Records of robot tool calls:
───
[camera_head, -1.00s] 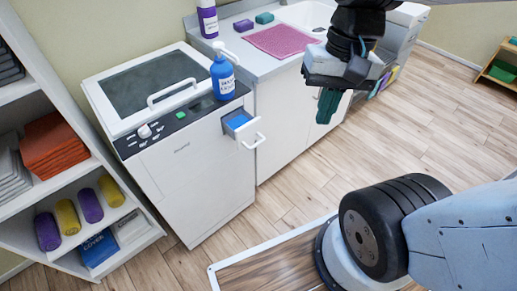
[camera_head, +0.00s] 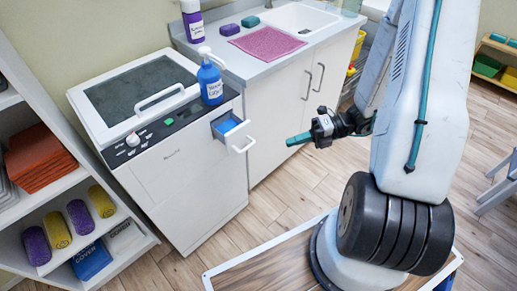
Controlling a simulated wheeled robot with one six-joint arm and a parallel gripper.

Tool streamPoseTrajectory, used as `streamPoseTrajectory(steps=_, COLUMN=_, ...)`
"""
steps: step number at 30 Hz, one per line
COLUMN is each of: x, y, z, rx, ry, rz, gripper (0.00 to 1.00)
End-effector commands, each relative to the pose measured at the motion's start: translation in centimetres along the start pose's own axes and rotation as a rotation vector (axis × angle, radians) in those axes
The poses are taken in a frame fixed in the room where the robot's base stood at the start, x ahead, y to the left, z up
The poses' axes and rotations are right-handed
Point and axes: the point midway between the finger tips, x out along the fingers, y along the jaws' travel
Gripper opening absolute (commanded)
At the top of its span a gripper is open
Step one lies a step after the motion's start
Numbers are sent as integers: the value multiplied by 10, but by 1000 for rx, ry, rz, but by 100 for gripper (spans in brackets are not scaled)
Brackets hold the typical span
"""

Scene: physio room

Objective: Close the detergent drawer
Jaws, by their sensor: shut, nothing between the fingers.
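The detergent drawer (camera_head: 228,131) sticks out of the upper right of the white washing machine's (camera_head: 190,165) front. It is pulled open, with blue inside and a white loop handle (camera_head: 243,145) on its front. My gripper (camera_head: 290,142) is to the right of the drawer, with its teal fingertips pointing left towards the handle. The fingers are shut and hold nothing. A gap shows between the fingertips and the handle, and they do not touch.
A blue pump bottle (camera_head: 210,80) stands on the machine's top, just above the drawer. The sink cabinet (camera_head: 290,95) with a pink mat (camera_head: 266,43) stands behind. A shelf unit (camera_head: 68,190) is at the left.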

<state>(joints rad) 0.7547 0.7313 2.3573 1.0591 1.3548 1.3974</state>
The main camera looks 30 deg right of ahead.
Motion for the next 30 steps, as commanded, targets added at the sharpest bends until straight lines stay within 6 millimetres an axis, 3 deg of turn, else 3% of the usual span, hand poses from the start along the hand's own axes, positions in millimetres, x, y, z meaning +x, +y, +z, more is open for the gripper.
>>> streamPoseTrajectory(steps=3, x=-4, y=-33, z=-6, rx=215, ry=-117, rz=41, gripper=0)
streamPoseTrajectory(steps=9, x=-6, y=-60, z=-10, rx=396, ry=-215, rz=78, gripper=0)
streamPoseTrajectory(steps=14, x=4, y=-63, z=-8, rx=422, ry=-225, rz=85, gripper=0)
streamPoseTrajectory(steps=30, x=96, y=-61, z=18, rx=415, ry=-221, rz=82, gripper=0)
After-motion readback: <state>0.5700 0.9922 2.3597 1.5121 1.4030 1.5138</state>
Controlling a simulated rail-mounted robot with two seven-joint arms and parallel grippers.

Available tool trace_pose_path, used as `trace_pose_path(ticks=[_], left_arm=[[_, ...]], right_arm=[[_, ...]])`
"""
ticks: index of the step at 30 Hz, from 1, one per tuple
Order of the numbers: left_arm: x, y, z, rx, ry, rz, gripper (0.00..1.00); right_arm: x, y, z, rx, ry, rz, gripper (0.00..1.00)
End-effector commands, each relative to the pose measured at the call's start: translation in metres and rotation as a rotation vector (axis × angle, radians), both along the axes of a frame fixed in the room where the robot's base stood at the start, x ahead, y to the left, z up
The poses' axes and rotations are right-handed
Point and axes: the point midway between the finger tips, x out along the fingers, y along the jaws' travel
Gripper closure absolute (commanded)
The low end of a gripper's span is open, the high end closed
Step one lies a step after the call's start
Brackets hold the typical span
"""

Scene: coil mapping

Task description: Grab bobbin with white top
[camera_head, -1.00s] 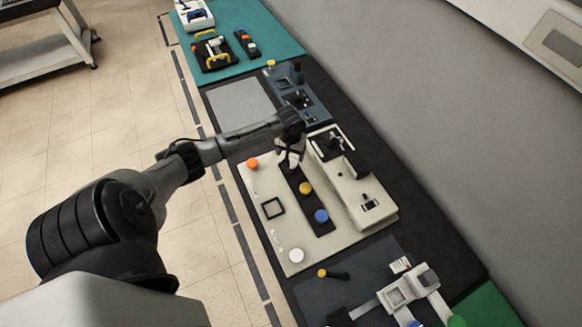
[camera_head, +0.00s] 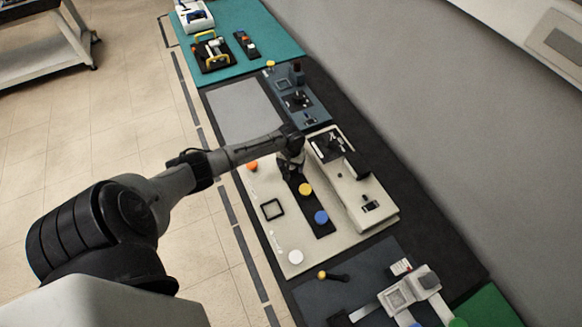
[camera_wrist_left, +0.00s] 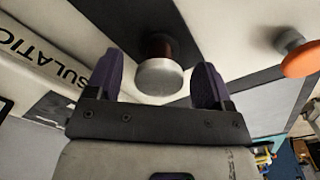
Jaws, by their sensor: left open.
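My left gripper (camera_head: 289,172) is over the upper end of a dark strip on the cream board. In the left wrist view the gripper (camera_wrist_left: 156,72) is open, with its two purple fingers apart. A bobbin with a whitish-grey top and dark red winding (camera_wrist_left: 158,78) stands between and just beyond the fingers; I cannot tell if they touch it. The gripper hides this bobbin in the head view. A yellow-topped piece (camera_head: 305,189) and a blue-topped piece (camera_head: 321,217) stand farther down the strip. My right gripper is not in view.
A white disc (camera_head: 296,256) and an orange-topped piece (camera_head: 252,166) are on the cream board (camera_head: 262,235). A raised cream unit (camera_head: 368,200) stands close on the right. A grey-blue fixture (camera_head: 300,95) lies behind. The grey plate (camera_head: 240,108) is clear.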

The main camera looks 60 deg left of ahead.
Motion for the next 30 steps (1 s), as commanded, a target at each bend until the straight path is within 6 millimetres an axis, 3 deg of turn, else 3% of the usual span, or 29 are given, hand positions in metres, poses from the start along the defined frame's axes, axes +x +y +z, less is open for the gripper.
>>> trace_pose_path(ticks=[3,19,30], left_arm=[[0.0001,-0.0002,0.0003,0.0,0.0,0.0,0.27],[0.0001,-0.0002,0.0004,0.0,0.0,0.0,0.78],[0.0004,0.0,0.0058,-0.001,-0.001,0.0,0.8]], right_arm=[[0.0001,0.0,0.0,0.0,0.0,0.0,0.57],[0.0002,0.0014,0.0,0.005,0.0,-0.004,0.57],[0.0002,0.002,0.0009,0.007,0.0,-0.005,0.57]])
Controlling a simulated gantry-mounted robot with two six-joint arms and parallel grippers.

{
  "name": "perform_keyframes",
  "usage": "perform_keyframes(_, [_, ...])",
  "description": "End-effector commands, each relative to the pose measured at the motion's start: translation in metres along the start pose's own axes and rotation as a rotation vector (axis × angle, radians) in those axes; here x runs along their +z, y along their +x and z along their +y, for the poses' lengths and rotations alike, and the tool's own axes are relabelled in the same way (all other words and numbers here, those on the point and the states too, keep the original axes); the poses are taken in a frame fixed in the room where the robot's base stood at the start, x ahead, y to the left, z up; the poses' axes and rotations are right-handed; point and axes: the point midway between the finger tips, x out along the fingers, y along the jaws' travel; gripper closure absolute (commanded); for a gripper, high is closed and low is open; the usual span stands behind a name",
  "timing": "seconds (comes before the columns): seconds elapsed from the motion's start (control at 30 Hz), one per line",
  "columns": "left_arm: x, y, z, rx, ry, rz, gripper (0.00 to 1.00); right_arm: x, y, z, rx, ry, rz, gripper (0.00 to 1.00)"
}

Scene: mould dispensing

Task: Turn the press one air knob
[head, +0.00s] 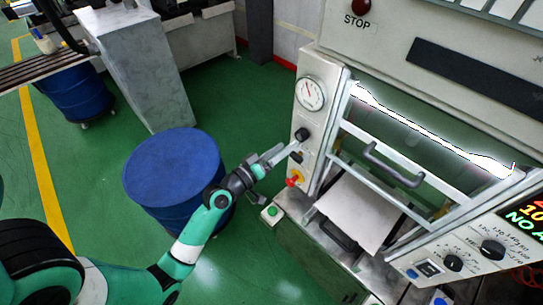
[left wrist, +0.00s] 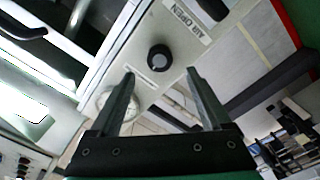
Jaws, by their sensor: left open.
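The press (head: 322,130) stands at the right in the head view. Its narrow front panel carries a round black air knob (head: 302,134) below the pressure gauge (head: 311,94). In the left wrist view the same knob (left wrist: 159,58) appears between and just beyond the fingertips, near an "AIR OPEN" label (left wrist: 188,20). My left gripper (head: 272,156) is open and empty, pointing at the panel from the left. The fingers (left wrist: 161,71) look apart from the knob; the exact gap is hard to tell. My right gripper is not in view.
A blue drum (head: 172,165) stands behind my left arm. A handled press door frame (head: 392,165) is to the right. Green floor (head: 235,95) is open behind.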

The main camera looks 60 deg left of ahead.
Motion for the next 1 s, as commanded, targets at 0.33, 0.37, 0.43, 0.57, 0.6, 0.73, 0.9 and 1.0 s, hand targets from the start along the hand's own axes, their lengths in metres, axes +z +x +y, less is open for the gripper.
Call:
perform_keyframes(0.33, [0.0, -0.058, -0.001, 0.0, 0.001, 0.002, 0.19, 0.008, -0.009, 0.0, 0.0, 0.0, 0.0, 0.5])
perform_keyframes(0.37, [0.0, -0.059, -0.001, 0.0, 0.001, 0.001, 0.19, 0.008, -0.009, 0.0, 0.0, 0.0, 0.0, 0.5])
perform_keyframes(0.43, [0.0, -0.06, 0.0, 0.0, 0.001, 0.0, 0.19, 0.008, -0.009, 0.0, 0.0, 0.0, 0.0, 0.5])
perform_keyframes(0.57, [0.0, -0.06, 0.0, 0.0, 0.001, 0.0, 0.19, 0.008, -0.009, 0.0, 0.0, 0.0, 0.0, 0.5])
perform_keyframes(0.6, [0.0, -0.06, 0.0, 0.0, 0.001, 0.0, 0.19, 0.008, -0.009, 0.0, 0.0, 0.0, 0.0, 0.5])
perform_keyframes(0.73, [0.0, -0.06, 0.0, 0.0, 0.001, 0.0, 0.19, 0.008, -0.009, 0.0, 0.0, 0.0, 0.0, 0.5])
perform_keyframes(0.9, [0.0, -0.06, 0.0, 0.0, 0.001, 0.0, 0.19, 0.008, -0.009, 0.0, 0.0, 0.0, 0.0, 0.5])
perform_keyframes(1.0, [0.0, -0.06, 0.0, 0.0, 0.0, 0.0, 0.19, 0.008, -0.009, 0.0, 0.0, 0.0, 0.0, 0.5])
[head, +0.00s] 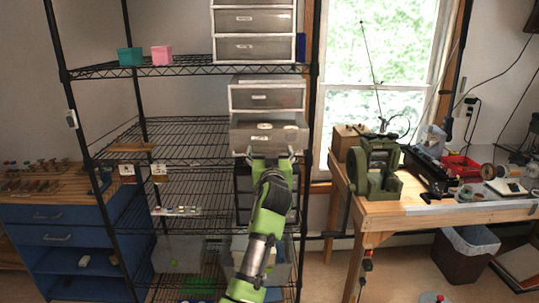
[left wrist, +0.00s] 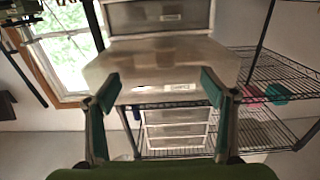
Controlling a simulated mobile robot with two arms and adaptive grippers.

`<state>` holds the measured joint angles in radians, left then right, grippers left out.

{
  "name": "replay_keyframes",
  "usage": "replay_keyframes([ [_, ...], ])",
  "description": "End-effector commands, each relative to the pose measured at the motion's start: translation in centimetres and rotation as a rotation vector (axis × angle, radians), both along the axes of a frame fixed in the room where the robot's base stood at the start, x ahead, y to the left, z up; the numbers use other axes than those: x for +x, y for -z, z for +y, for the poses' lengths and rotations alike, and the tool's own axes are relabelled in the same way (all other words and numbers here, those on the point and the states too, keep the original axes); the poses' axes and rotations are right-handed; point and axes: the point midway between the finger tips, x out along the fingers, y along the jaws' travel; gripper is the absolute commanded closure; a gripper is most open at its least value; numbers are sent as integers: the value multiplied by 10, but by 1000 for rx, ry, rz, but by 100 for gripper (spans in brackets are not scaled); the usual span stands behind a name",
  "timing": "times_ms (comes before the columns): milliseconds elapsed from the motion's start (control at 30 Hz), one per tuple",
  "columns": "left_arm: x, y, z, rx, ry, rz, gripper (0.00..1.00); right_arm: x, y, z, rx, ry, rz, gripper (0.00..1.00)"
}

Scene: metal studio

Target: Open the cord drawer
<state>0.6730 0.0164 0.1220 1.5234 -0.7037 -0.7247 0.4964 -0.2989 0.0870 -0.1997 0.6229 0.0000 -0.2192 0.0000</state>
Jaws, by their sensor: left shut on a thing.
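The cord drawer (head: 291,139) appears to be the lower, grey see-through drawer of the small white unit on the middle wire shelf. Its front seems to stand somewhat forward of the drawer above it (head: 290,98). My left gripper (head: 270,157) is at the drawer's front lower edge and is shut on it. In the left wrist view, which is upside down, a large pale grey panel, seemingly this drawer (left wrist: 150,65), fills the middle, with a pale label on it. The gripper's two fingers (left wrist: 162,88) reach its edge. The exact contact is hard to see. My right gripper is not in view.
Another white drawer unit (head: 254,47) stands on the top shelf beside pink (head: 161,55) and teal (head: 130,56) boxes. A workbench (head: 430,212) with a green machine (head: 376,167) stands to the right. Blue drawers (head: 60,238) stand at left. Black shelf posts flank the unit.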

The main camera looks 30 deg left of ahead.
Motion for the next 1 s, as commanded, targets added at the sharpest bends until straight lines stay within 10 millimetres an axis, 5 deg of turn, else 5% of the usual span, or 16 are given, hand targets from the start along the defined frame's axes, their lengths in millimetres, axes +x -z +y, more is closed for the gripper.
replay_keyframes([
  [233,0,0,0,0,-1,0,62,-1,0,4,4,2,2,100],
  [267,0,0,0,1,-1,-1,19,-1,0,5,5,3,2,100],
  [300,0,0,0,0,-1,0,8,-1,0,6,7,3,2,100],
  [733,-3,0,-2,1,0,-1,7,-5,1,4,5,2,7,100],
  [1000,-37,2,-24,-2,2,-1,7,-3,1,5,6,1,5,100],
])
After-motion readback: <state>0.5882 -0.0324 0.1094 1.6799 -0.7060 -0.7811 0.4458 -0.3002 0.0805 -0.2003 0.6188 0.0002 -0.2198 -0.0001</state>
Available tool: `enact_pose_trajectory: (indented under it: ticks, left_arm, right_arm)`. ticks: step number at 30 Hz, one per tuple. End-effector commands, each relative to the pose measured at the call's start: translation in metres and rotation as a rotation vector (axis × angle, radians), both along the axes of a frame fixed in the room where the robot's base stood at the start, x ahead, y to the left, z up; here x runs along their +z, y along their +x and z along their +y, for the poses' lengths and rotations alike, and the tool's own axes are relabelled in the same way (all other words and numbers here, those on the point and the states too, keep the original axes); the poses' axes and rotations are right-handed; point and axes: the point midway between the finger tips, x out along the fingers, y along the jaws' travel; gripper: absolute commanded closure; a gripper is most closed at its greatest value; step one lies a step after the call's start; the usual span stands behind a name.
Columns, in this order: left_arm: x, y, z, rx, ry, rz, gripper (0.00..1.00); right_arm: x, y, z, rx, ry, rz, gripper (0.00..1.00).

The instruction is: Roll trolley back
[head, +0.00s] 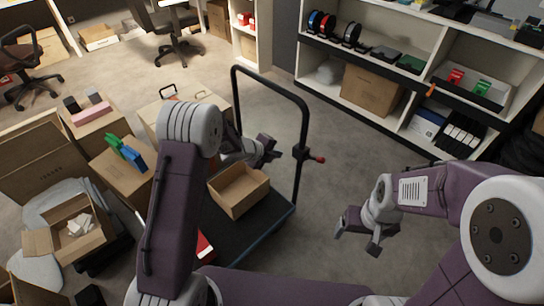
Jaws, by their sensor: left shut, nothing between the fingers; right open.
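The trolley is a dark flat platform (272,222) with a tall black push handle (304,125) at its far side. A small red-tipped lever (318,158) sits on the handle's right upright. An open, empty-looking small carton (238,190) stands on the platform. My left gripper (275,150) is shut and empty, above the platform and left of the handle's right upright; contact with the handle cannot be told. My right gripper (358,238) is open and empty over the floor, to the right of the platform. My left arm hides the platform's left part.
Several cartons (120,175) crowd the floor at left, one open with white paper (78,226). White shelving (430,75) with spools and boxes lines the back right. Office chairs (178,45) stand at the back left. The grey floor (340,155) between trolley and shelving is clear.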

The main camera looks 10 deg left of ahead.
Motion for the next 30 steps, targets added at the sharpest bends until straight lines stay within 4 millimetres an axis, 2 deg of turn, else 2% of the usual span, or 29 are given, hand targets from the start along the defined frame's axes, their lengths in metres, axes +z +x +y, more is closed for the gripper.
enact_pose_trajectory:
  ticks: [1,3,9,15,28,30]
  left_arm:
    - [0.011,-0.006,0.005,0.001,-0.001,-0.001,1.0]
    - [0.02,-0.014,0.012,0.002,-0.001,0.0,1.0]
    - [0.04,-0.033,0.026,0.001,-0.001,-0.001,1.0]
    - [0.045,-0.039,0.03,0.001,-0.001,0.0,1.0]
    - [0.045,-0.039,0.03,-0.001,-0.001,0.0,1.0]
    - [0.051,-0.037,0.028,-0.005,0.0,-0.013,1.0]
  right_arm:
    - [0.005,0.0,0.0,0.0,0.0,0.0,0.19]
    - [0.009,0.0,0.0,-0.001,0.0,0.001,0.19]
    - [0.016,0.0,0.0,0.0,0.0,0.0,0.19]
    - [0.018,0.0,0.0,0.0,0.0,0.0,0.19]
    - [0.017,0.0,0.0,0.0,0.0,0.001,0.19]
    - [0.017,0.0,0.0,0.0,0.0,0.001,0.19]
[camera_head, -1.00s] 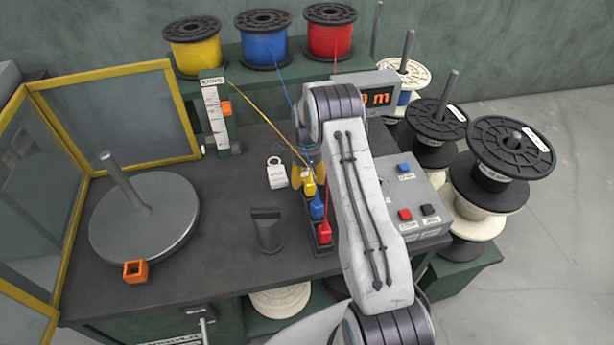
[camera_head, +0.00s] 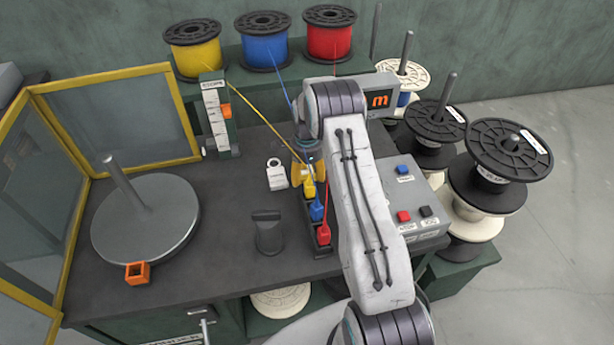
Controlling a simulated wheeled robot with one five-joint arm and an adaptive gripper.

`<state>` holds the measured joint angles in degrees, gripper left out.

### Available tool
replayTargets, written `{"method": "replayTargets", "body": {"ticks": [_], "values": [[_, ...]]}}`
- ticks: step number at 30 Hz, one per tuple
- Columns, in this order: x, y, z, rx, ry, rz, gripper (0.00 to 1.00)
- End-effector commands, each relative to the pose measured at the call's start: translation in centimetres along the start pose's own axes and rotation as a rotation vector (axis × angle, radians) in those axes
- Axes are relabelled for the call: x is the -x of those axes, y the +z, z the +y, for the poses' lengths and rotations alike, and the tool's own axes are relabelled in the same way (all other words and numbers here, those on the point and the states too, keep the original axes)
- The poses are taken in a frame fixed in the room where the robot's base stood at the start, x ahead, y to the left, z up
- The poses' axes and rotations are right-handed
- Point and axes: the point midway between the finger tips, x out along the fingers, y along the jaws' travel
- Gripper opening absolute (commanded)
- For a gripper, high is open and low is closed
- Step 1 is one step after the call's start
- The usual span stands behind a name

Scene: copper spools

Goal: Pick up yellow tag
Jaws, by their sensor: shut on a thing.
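The yellow tag (camera_head: 308,188) sits at the far end of a dark holder (camera_head: 322,249), above the blue tag (camera_head: 317,209) and the red tag (camera_head: 323,233) in the picture. A yellow wire runs to it from the yellow spool (camera_head: 193,47). My gripper (camera_head: 309,176) is at the yellow tag, shut on its upper part. My arm hides part of the gripper. The tag still appears to be at its place in the holder; I cannot tell whether it is lifted at all.
A white labelled tag (camera_head: 276,175) lies left of my gripper. A dark lever-like block (camera_head: 267,233) stands nearer. A button box (camera_head: 416,210) is on the right.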

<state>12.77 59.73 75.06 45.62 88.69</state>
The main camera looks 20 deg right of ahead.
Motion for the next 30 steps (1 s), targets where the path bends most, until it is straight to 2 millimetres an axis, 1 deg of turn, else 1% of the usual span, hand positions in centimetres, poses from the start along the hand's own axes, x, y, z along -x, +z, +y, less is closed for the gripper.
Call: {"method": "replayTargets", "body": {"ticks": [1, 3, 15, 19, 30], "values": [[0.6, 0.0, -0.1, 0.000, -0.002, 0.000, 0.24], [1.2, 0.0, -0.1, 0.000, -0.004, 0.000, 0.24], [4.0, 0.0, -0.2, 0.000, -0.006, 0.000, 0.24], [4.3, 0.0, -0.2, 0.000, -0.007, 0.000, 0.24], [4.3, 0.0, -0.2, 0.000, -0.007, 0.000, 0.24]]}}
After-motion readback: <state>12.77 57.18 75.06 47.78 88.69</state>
───
_Directions_. Only the lines from the one containing "### Available tool" through the one containing "Goal: Pick up yellow tag" are to be retyped, both boundary lines included, with no other material.

_Right answer_.
### Available tool
replayTargets, written `{"method": "replayTargets", "body": {"ticks": [_], "values": [[_, ...]]}}`
- ticks: step number at 30 Hz, one per tuple
- Columns, in this order: x, y, z, rx, ry, rz, gripper (0.00 to 1.00)
- End-effector commands, each relative to the pose measured at the call's start: translation in centimetres along the start pose's own axes and rotation as a rotation vector (axis × angle, radians) in those axes
- Axes are relabelled for the call: x is the -x of those axes, y the +z, z the +y, for the poses' lengths and rotations alike, and the tool's own axes are relabelled in the same way (all other words and numbers here, those on the point and the states too, keep the original axes)
- The poses are taken in a frame fixed in the room where the robot's base stood at the start, x ahead, y to the left, z up
- The poses' axes and rotations are right-handed
- Point and axes: the point midway between the finger tips, x out along the fingers, y along the jaws' travel
- Gripper opening absolute (commanded)
- For a gripper, high is open and low is closed
- Step 1 is one step after the call's start
- The usual span stands behind a name

Scene: copper spools

Goal: Pick up yellow tag

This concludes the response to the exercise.